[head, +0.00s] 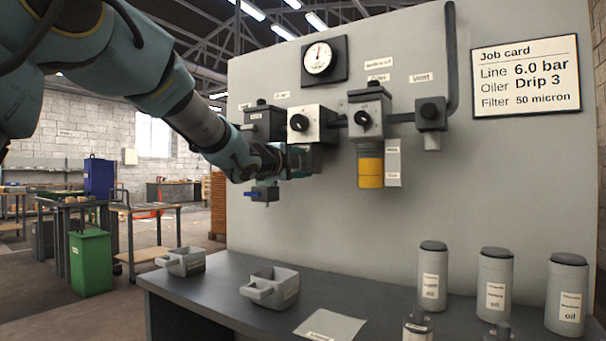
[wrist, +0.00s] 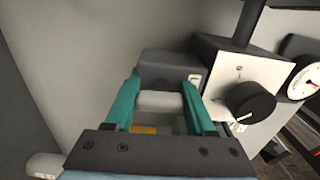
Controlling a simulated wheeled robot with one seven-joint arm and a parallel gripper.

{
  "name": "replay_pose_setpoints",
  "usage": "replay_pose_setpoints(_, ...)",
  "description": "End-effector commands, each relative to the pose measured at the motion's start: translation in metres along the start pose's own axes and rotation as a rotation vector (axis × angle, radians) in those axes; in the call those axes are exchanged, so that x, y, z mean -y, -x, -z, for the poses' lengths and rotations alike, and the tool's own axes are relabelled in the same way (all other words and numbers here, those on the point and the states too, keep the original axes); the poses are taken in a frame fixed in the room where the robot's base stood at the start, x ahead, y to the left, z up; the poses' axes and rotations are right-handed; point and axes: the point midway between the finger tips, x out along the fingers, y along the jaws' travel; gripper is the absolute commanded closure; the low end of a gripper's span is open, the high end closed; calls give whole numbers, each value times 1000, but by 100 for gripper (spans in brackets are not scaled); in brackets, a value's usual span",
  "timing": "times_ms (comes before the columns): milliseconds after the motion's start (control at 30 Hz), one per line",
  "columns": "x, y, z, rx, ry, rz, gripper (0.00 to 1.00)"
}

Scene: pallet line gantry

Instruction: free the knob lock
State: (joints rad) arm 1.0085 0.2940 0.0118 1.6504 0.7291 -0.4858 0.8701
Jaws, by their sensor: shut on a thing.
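My gripper (head: 298,158) is by the wall panel, just below the white box (head: 312,118) with a black round knob (head: 298,122). In the wrist view my gripper (wrist: 161,98) has its teal fingers shut on a pale grey block (wrist: 165,103), beside a dark grey housing (wrist: 172,68). I cannot tell whether this block is the knob lock. The white box (wrist: 240,85) and its black knob (wrist: 252,103) stand just right of the fingers there, apart from them. The lower part of the block is hidden by my gripper.
A second unit with a black knob (head: 362,118) and yellow bowl (head: 370,172) is right of the white box. A gauge (head: 319,58) is above, a job card (head: 525,75) at right. Grey trays (head: 272,287) and lidded canisters (head: 495,285) stand on the bench (head: 215,300).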

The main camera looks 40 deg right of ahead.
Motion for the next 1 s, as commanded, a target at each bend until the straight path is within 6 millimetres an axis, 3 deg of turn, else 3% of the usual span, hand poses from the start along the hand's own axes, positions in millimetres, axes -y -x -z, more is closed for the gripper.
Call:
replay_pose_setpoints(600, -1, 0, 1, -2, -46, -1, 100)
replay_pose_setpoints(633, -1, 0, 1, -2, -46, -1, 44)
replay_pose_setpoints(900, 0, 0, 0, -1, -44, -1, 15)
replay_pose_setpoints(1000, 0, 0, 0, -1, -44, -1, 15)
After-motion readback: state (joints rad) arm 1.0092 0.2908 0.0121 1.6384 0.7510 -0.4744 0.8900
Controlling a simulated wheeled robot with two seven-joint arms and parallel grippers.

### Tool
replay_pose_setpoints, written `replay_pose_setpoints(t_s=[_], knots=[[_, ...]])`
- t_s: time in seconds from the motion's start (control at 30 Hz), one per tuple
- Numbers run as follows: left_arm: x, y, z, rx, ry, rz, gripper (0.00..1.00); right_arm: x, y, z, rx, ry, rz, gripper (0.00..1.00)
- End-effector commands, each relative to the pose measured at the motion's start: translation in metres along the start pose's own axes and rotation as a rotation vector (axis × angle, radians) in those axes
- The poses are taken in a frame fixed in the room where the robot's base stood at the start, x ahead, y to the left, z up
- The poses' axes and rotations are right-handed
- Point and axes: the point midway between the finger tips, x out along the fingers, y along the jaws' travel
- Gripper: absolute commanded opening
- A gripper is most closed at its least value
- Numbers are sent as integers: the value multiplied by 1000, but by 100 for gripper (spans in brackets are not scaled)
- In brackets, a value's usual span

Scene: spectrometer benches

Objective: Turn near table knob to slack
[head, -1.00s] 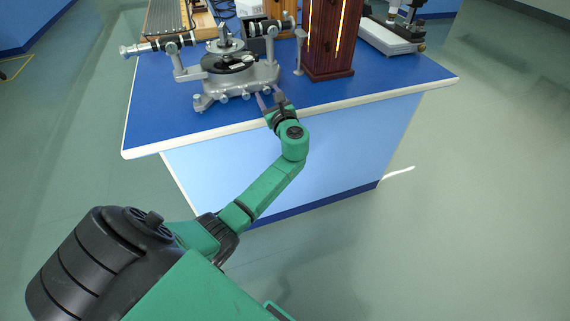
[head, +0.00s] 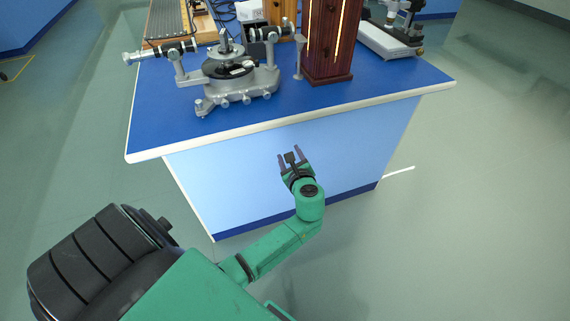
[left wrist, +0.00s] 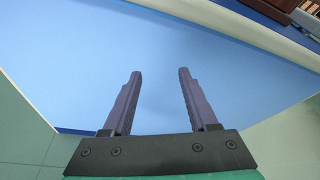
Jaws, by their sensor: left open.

----------------

Written problem
Return the exact lines from the line with "- t_s: time" to the line with "- Numbers are", inclusive of both, with nothing added.

Result of this exercise
- t_s: time in seconds from the motion's start (control at 30 Hz), one per tuple
- Numbers run as follows: left_arm: x, y, z, rx, ry, rz, gripper (0.00..1.00); right_arm: x, y, z, rx, ry, rz, gripper (0.00..1.00)
- End-effector commands, each relative to the pose measured at the motion's start: translation in metres along the start pose's own axes and rotation as a rotation vector (axis × angle, radians) in those axes
- The poses are taken in a frame fixed in the room where the robot's base stood at the start, x ahead, y to the left, z up
- The poses' axes and rotations are right-handed
- Point and axes: the point midway between the finger tips, x out along the fingers, y along the jaws' travel
- Gripper: absolute commanded opening
- A gripper is most closed at its least value
- Numbers are sent as integers: the value multiplied by 1000, but by 100 for gripper (spans in brackets are not scaled)

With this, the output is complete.